U.S. House of Representatives Unanimously Passes Amendment Proposed by Congressman Jeff Denham to Nullify California High-Speed Rail Grant Agreement
Citizens for California High-Speed Rail Accountability (CCHSRA) received a press release this morning (June 10, 2015) from the office of U.S. Representative Jeff Denham, who represents many residents of the Central Valley concerned about the financial waste, ill-conceived route alignment, and relentless property takings of California High-Speed Rail.
You may thank Congressman Denham via email by going to this website:
Be especially sure to contact Congressman Denham if you live in his district. See the district map.
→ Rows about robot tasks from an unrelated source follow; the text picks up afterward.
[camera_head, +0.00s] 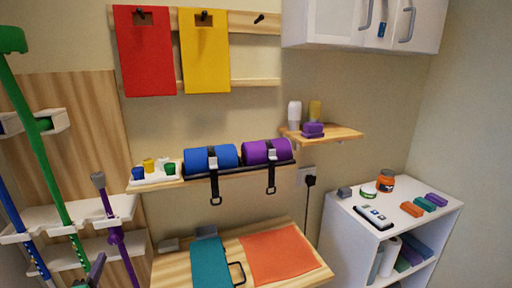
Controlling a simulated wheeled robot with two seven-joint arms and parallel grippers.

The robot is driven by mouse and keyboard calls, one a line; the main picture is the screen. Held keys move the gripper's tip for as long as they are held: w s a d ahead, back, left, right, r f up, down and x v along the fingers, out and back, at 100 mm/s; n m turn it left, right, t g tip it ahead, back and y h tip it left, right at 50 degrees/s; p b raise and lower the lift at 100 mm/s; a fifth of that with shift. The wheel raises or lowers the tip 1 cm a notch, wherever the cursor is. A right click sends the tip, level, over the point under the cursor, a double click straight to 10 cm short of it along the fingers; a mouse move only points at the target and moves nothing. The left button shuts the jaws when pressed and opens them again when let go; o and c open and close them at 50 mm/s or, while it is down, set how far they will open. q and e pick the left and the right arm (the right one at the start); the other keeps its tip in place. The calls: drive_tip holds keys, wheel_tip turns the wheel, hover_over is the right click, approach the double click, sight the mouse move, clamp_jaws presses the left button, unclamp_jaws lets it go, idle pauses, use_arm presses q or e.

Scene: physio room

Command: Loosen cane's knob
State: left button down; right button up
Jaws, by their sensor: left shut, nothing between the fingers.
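Three canes stand in a white rack (52,216) at the left: a green cane (42,165) with a green handle at the top left, a blue cane (18,215) beside it, and a purple cane (107,206) with a grey top, leaning. My left gripper (98,262) shows only in part at the bottom left, dark grey, shut and empty, between the green and purple canes in the picture. I cannot tell whether it touches a cane. My right gripper is not in view.
A wooden table (172,266) with a teal mat (210,262) and an orange mat (278,258) stands at the bottom middle. Above it, a shelf holds blue (222,155) and purple (254,153) rolls. A white cabinet (340,217) with small items stands at the right.

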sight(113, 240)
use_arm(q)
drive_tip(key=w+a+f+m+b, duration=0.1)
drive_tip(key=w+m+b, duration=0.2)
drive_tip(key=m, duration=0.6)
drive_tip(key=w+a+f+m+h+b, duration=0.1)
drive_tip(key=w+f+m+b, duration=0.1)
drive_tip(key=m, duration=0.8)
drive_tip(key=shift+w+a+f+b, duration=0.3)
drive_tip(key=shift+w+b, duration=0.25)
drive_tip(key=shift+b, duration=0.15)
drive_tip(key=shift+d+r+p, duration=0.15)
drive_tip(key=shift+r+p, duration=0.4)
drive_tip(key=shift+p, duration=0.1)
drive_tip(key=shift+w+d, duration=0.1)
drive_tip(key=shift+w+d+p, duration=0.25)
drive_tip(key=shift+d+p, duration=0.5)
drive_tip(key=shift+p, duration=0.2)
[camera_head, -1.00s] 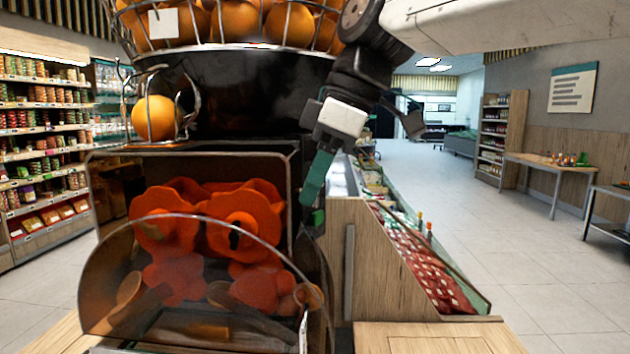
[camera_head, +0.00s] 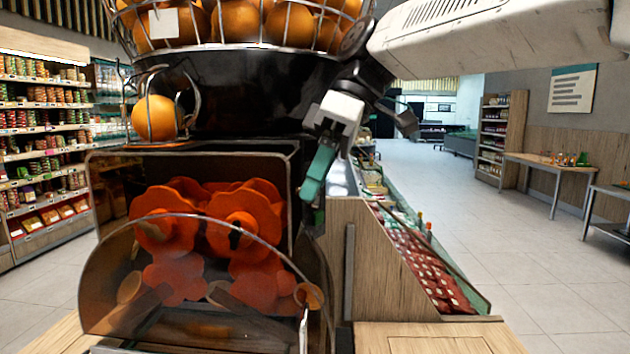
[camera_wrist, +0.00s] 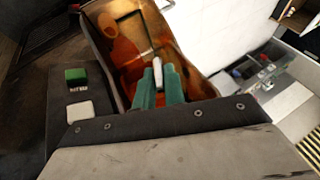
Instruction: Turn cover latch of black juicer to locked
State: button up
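The black juicer (camera_head: 225,100) stands at the left centre of the head view. My gripper (camera_head: 309,190) points down beside the juicer's upper right front corner. In the wrist view, its two green fingers (camera_wrist: 158,75) show a narrow gap and point at the cover. A small pale piece (camera_wrist: 170,76), perhaps the latch, shows by the fingertips. I cannot tell whether they touch it.
A green button (camera_wrist: 76,75) and a white button (camera_wrist: 80,110) sit on a dark panel left of my fingers. A basket of oranges (camera_head: 230,22) tops the juicer. A wooden display counter (camera_head: 385,265) stands close on the right. Open floor (camera_head: 540,260) lies farther right.

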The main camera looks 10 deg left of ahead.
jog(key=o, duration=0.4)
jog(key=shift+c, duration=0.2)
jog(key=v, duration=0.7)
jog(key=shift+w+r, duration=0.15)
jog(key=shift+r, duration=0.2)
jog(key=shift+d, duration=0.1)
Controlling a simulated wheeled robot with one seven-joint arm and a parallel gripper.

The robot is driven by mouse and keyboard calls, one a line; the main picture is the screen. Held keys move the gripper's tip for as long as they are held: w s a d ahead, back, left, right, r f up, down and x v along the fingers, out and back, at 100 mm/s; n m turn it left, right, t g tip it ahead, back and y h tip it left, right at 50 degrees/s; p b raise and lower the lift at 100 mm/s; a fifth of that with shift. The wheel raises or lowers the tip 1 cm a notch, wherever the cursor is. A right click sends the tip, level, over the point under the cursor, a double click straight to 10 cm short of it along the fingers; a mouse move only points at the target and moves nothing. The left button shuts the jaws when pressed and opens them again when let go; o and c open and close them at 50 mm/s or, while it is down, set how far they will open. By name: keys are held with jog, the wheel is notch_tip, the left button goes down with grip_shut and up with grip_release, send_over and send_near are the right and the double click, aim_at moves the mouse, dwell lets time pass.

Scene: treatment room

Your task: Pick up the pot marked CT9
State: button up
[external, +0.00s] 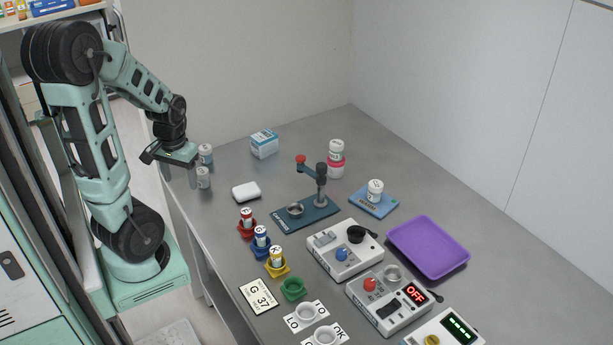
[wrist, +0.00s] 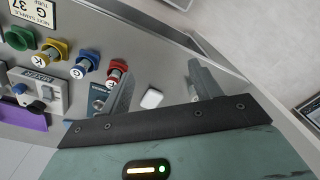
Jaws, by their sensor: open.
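Several white pots stand on the bench, their markings too small to read, so I cannot tell which is CT9. Two stand at the left bench edge, a rear pot (external: 206,153) and a front pot (external: 203,178). Another pot (external: 336,150) is on a pink-red round base, and one more pot (external: 375,188) sits on a blue pad (external: 373,205). My gripper (external: 180,178) is open and empty, just left of the two edge pots in the external view.
A stand with a red knob (external: 308,210), coloured tube holders (external: 262,245), grey devices (external: 345,250) and a purple tray (external: 428,247) fill the bench's middle and right.

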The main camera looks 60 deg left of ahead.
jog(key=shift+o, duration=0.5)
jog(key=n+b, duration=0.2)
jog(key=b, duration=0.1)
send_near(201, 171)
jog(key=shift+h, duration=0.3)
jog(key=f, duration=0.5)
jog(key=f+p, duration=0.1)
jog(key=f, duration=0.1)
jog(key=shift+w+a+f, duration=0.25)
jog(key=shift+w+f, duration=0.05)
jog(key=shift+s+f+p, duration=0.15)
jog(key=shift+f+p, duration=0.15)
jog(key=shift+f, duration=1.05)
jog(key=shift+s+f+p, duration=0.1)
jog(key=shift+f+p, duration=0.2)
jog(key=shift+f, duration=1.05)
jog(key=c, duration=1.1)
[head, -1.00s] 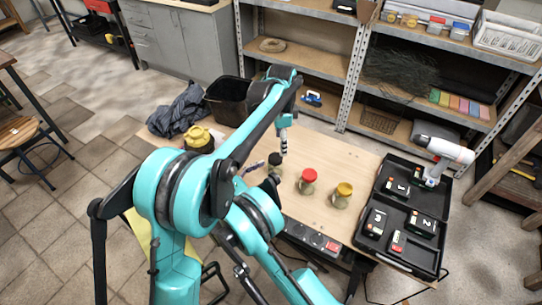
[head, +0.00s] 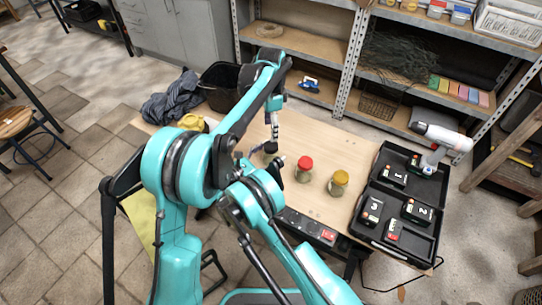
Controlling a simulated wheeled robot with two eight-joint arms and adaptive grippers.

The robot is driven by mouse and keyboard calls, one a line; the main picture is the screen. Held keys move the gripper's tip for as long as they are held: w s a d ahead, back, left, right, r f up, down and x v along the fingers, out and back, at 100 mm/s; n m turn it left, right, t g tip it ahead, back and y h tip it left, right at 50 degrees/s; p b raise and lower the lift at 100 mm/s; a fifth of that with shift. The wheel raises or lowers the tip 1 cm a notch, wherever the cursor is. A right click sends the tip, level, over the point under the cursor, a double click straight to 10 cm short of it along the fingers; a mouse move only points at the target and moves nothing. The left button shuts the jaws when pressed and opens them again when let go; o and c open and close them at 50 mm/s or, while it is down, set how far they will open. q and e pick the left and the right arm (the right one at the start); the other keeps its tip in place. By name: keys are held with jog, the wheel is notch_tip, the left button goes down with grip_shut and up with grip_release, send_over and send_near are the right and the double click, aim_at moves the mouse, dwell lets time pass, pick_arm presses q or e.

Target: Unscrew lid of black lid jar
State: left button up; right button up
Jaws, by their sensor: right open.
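The black lid jar (head: 269,147) stands on the wooden workbench in the head view, left of the two other jars. Its black lid shows, and its body is partly hidden behind my arm links. My right gripper (head: 272,137) points straight down over the black lid, its fingers open and very close to it. I cannot tell whether they touch the lid. My left gripper cannot be made out clearly among the arm links in front of the jar.
A red-lidded jar (head: 304,169) and a yellow-lidded jar (head: 338,184) stand to the right. An open black case (head: 408,244) with battery packs and a white drill (head: 441,137) lies at the bench's right end. A power strip (head: 306,228) lies along the near edge.

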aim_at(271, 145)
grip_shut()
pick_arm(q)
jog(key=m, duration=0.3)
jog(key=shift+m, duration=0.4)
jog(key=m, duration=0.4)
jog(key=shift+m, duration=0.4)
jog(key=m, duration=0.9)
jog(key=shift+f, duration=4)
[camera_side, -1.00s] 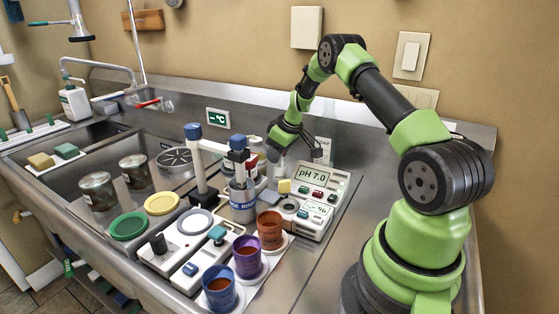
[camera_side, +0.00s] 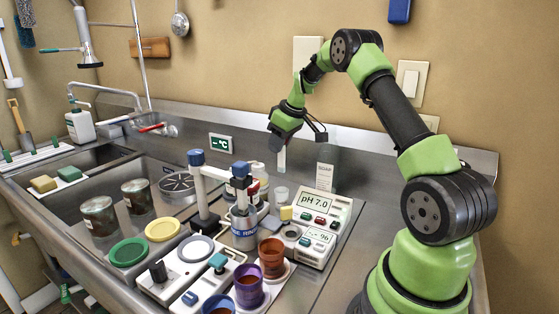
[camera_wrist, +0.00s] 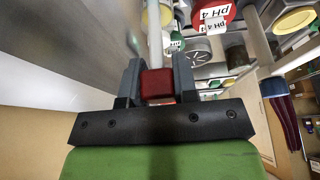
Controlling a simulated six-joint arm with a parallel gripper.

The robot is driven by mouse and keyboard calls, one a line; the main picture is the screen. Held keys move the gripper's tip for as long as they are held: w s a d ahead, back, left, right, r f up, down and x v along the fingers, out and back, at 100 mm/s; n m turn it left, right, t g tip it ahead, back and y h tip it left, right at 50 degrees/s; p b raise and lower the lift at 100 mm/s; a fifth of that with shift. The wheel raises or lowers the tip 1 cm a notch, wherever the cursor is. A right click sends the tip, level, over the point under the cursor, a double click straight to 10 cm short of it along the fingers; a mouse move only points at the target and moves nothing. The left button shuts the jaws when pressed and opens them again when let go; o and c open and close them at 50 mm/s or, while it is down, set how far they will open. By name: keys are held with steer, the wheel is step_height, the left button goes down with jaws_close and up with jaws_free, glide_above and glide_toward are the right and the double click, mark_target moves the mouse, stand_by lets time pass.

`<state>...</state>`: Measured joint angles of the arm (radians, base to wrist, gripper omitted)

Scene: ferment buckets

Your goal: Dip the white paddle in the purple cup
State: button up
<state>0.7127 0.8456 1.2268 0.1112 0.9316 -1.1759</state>
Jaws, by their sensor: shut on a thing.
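My gripper (camera_side: 288,140) is raised above the back of the counter, behind the pH meter. In the wrist view my gripper (camera_wrist: 156,78) is shut on a red block (camera_wrist: 156,86) with a pale shaft (camera_wrist: 155,38) running out from it. In the side view the white paddle (camera_side: 282,158) hangs below the jaws, clear of the things under it. The purple cup (camera_side: 248,290) stands at the front, holding brown liquid, well in front of the gripper. The red grip is hidden in the side view.
An orange-brown cup (camera_side: 271,258) stands behind the purple cup, and a blue cup (camera_side: 218,308) is in front, cut by the frame.

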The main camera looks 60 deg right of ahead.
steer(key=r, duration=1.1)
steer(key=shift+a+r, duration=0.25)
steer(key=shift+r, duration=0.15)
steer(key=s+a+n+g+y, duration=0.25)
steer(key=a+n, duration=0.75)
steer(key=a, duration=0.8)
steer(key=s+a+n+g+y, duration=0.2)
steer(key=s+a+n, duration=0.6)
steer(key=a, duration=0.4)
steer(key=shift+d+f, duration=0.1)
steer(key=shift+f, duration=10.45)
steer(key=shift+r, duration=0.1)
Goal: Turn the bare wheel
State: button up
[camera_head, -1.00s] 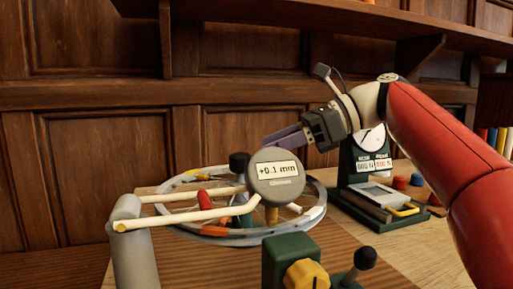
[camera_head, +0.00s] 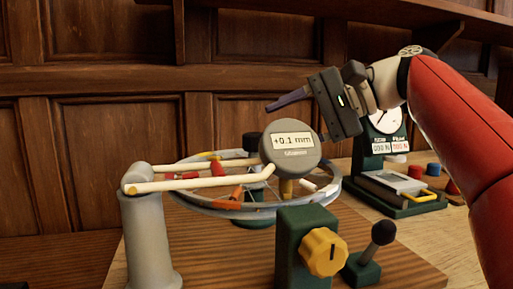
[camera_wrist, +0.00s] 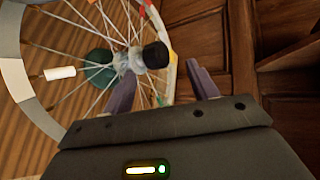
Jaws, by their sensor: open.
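The wheel lies nearly flat on the board, with its pale grey rim (camera_head: 262,213) partly hidden behind a gauge and cream arms. Coloured pieces sit around it. In the wrist view its rim (camera_wrist: 14,75), spokes and black-capped hub (camera_wrist: 155,55) show at the left. My gripper (camera_head: 268,107) is above and behind the gauge, apart from the wheel. Its purple fingers (camera_wrist: 160,72) are spread and empty. They point towards the hub side, with the hub's black cap showing beyond and between them.
The round gauge (camera_head: 290,142) reads +0.1 mm. A grey post (camera_head: 148,240) carries the cream arms. A green block with a yellow knob (camera_head: 323,251) and a black-knobbed lever (camera_head: 383,233) stand in front. A dial instrument (camera_head: 384,120) stands at right; a panelled wall is behind.

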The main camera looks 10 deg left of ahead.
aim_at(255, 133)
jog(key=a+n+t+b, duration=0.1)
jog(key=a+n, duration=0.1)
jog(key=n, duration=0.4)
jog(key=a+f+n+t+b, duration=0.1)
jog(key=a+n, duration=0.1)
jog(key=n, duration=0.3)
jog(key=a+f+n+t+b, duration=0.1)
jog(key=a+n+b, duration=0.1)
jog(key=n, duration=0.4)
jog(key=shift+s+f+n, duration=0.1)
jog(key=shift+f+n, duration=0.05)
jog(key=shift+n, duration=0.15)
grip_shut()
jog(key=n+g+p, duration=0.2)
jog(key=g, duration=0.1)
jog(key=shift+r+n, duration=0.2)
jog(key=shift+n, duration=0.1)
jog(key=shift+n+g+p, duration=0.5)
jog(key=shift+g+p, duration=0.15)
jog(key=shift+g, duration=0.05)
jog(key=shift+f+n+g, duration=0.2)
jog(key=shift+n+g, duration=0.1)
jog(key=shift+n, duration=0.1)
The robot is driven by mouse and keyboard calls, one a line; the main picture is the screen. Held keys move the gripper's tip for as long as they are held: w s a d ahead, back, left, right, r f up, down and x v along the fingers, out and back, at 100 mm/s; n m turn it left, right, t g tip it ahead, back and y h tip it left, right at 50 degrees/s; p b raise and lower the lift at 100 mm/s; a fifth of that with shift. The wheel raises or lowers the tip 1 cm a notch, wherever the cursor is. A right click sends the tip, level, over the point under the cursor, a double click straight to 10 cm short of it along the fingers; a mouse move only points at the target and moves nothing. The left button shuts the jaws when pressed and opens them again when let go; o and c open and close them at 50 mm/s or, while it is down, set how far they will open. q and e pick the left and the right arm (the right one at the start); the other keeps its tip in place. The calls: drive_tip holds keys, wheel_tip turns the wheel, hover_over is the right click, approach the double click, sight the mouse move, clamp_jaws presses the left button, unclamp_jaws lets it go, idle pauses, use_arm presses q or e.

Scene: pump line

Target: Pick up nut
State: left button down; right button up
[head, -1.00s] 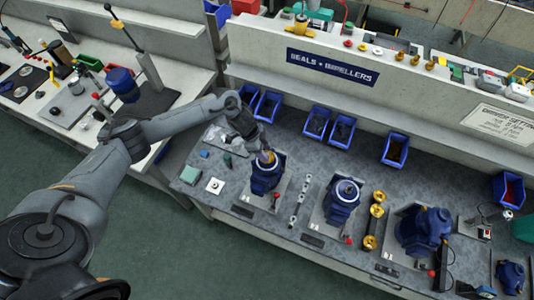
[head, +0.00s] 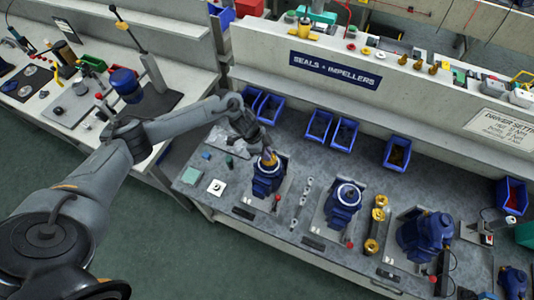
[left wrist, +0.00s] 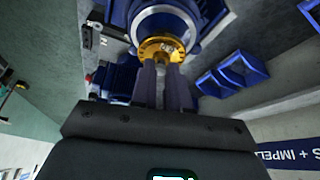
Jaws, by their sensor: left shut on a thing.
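My left gripper (head: 268,158) is above the leftmost blue pump (head: 266,181), pointing down at its open top. In the left wrist view its two dark fingers (left wrist: 162,85) are closed on a small grey metal piece (left wrist: 160,84), which I take to be the nut. The fingers hide most of the nut. A brass-coloured impeller (left wrist: 162,47) sits in the pump's round opening just beyond the fingertips. I cannot tell whether the nut still touches the shaft. My right gripper is in neither view.
Other blue pumps (head: 343,202) (head: 424,235) stand to the right on the grey bench. A column of brass parts (head: 376,222) lies between them. Blue bins (head: 270,108) line the back wall.

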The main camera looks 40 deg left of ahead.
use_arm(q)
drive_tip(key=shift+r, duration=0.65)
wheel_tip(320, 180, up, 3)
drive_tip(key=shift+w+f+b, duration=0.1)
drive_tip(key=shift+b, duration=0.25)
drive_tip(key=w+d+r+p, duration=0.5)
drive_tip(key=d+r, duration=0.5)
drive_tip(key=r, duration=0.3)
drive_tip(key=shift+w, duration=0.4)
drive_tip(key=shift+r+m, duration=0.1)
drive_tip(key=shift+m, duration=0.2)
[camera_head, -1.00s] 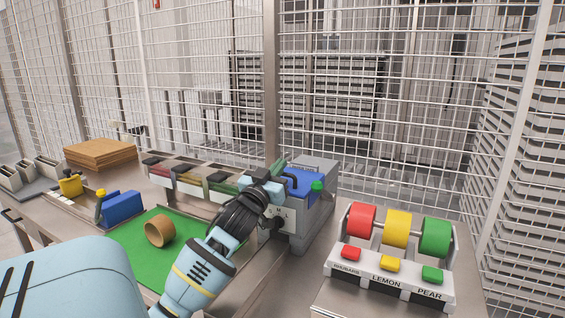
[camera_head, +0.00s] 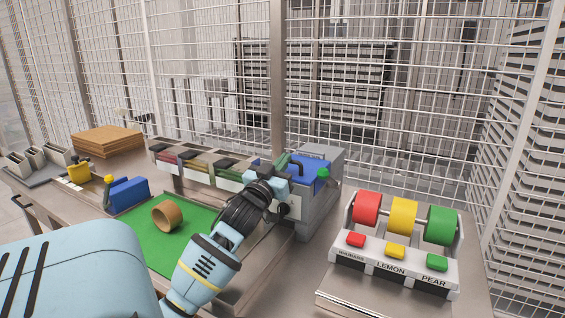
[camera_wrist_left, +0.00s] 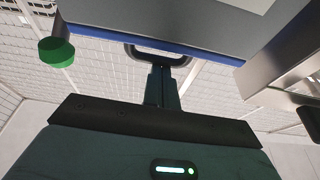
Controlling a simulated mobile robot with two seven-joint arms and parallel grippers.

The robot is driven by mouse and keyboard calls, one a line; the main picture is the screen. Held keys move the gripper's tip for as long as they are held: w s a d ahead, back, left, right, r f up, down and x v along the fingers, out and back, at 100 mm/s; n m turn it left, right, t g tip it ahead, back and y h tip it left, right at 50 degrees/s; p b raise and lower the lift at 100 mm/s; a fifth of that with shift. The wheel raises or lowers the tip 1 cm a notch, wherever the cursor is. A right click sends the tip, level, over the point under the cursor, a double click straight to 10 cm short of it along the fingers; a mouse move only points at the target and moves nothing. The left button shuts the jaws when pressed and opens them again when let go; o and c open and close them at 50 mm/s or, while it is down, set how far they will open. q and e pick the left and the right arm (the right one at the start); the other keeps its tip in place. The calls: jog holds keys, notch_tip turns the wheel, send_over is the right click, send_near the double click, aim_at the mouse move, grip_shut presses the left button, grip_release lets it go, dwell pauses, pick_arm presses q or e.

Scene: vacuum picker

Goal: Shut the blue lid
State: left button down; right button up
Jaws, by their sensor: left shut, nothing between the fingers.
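The blue lid (camera_head: 309,174) is on top of the grey box at the back of the bench, and a black handle (camera_head: 296,166) stands at its left side. In the left wrist view a blue edge (camera_wrist_left: 205,53) runs under a grey panel, with the black handle (camera_wrist_left: 183,61) on it. My left gripper (camera_head: 281,167) is shut and empty, right by the handle. In the wrist view its fingertips (camera_wrist_left: 161,68) reach the handle; I cannot tell whether they touch it. My gripper and wrist hide part of the box front. The lid's exact tilt is unclear. My right gripper is out of view.
A green knob (camera_head: 324,174) sits at the box's right corner. Left of the box are a row of coloured bins (camera_head: 197,166) and a green mat (camera_head: 165,246) with a brown ring (camera_head: 167,215). A button panel with coloured rollers (camera_head: 403,217) stands at the right. Wire fencing closes the back.

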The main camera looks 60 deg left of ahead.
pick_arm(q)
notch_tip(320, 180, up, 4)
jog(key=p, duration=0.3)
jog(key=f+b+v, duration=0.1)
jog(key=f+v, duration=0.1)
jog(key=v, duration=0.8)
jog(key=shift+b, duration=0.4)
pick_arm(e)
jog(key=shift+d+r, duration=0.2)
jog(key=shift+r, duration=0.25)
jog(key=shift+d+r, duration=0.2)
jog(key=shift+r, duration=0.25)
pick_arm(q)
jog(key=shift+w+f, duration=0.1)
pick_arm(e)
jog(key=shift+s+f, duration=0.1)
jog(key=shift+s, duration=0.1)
In a vote Tuesday evening (June 10, 2015), the U.S. House of Representatives unanimously passed Congressman Jeff Denham’s amendment to the Fiscal Year 2015-2016 Transportation, Housing and Urban Development appropriations bill nullifying the current grant agreement between the Federal Railroad Administration (FRA) and the California High-Speed Rail Authority.
“This amendment will finally hold California High-Speed Rail accountable for its finances,” said Rep. Denham. “The project is several decades behind schedule, nearly $70 billion over budget, and will not meet the speeds, travel times, or ridership levels promised to voters. No longer will they be able to accept a hamburger today for payment on Tuesday.”
Specifically, the amendment prohibits any appropriated federal funds from being used for high-speed rail in the state of California or for administering a grant agreement that includes a “tapered” match (described below).
When the Federal Railroad Administration initially awarded the Authority with nearly $3 billion in federal grant dollars under the federal stimulus package, it entered into a standard grant agreement with the Authority requiring a dollar-for-dollar match. This agreement stipulated that for every federal tax dollar spent, the Authority must spend a dollar from a non-federal source. California never came up with the money and subsequently missed payment deadline after payment deadline.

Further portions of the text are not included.